The meeting took place in Brussels on 3 May 2011. Its conclusions highlight that it will be feasible to meet the commitment by developed countries to jointly mobilize $100 billion per year by 2020 “in the context of meaningful mitigation action and transparency on implementation, to enable and support enhanced action on mitigation". This would include substantial finance to adaptation, technology development and transfer, capacity building and REDD+. The latter refers to reducing emissions from deforestation and forest degradation in developing countries, as well as conservation, sustainable management of forests and enhancement of carbon stocks-plus.

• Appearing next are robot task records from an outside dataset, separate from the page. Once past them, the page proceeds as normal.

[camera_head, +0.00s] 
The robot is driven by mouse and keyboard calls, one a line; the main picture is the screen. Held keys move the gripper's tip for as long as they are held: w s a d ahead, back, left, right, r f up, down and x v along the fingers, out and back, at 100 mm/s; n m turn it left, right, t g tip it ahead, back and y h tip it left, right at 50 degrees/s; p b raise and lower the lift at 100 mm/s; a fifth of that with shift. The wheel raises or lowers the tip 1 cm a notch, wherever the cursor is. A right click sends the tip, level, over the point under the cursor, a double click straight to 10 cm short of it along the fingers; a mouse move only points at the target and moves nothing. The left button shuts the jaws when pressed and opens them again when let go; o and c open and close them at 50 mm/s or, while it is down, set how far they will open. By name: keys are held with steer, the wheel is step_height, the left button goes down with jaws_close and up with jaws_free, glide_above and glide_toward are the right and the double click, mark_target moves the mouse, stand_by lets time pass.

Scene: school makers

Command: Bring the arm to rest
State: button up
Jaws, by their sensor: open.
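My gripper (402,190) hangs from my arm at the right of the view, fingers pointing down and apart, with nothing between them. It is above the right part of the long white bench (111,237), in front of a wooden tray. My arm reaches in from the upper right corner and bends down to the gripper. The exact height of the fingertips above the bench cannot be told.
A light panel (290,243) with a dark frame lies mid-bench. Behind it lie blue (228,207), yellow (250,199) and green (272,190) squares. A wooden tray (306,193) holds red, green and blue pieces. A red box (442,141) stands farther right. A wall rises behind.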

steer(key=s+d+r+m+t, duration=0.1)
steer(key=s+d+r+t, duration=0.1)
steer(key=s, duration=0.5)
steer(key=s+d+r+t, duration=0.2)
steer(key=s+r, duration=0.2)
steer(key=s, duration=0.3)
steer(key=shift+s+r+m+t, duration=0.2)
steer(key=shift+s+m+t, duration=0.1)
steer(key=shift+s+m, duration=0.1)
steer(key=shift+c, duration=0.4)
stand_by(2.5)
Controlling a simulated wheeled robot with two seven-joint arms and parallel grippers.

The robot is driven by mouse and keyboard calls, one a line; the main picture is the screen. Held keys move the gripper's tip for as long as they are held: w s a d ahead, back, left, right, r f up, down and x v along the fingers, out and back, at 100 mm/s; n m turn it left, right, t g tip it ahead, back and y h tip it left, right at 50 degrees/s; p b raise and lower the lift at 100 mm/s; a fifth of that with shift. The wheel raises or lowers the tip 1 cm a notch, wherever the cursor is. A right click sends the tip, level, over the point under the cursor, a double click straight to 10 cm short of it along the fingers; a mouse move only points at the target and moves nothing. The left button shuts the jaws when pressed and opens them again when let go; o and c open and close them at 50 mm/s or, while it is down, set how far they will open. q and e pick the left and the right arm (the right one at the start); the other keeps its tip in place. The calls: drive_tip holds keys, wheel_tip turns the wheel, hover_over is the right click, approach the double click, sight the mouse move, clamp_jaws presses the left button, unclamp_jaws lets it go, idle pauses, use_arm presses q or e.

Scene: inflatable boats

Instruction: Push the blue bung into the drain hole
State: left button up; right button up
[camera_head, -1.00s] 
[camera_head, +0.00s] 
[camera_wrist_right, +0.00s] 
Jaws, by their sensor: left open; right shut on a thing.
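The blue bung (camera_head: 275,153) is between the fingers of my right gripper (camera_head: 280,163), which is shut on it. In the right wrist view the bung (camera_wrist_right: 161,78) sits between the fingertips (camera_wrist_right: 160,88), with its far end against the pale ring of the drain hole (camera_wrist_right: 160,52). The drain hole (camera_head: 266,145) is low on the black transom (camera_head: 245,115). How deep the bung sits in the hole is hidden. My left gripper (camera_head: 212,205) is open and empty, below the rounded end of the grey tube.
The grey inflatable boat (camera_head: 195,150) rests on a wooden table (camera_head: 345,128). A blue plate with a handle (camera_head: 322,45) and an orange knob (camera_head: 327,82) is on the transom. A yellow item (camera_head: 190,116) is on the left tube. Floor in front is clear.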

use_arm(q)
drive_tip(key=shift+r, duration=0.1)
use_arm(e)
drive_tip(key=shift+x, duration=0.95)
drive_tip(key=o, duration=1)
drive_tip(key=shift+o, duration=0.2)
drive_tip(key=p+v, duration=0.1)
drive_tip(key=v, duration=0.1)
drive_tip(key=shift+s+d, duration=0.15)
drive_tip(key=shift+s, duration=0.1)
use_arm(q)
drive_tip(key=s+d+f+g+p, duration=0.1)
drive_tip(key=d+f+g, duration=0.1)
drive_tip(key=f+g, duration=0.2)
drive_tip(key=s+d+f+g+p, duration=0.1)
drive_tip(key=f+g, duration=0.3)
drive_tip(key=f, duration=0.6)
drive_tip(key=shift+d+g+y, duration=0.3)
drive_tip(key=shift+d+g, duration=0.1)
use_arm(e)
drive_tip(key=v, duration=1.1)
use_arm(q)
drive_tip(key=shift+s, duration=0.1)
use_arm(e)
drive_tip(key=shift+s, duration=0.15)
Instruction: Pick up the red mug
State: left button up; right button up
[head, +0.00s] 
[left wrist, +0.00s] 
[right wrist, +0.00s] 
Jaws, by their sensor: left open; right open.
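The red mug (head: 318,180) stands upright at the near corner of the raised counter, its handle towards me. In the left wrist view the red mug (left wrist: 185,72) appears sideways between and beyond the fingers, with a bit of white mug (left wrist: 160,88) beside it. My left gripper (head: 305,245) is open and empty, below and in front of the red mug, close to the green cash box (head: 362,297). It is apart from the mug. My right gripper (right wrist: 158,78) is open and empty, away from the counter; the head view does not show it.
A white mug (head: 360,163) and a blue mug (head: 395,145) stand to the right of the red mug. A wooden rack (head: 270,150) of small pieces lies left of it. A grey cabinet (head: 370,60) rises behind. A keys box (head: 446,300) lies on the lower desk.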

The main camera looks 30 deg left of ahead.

In addition, the text acknowledges that in light of current fiscal difficulties experienced by many governments “new and innovative sources of revenue, including some of those considered in the AGF report may be necessary to scale-up public finance in light of budgetary constraints”. According to ECOFIN, such financial instruments include the expansion of a global carbon market, including sectoral carbon market mechanisms, as well as carbon pricing of global aviation and maritime transportation may be sources for carbon finance. “Effective implementation of these instruments would require significant coordination in the relevant international fora”, underlines the text.
Climate Action Network Europe (CAN Europe), a network dealing with climate and energy issues, commented on these conclusions. “The text does conclude on many important issues but doesn't elaborate on the most pertinent question - how it plans to raise the 100bn promised to finance mitigation and adaptation actions in developing countries? In addition it fails to mention what sources would be looked into and misses the opportunity to address the Financial Transaction Tax (FTT)”, reads the CAN Europe press release.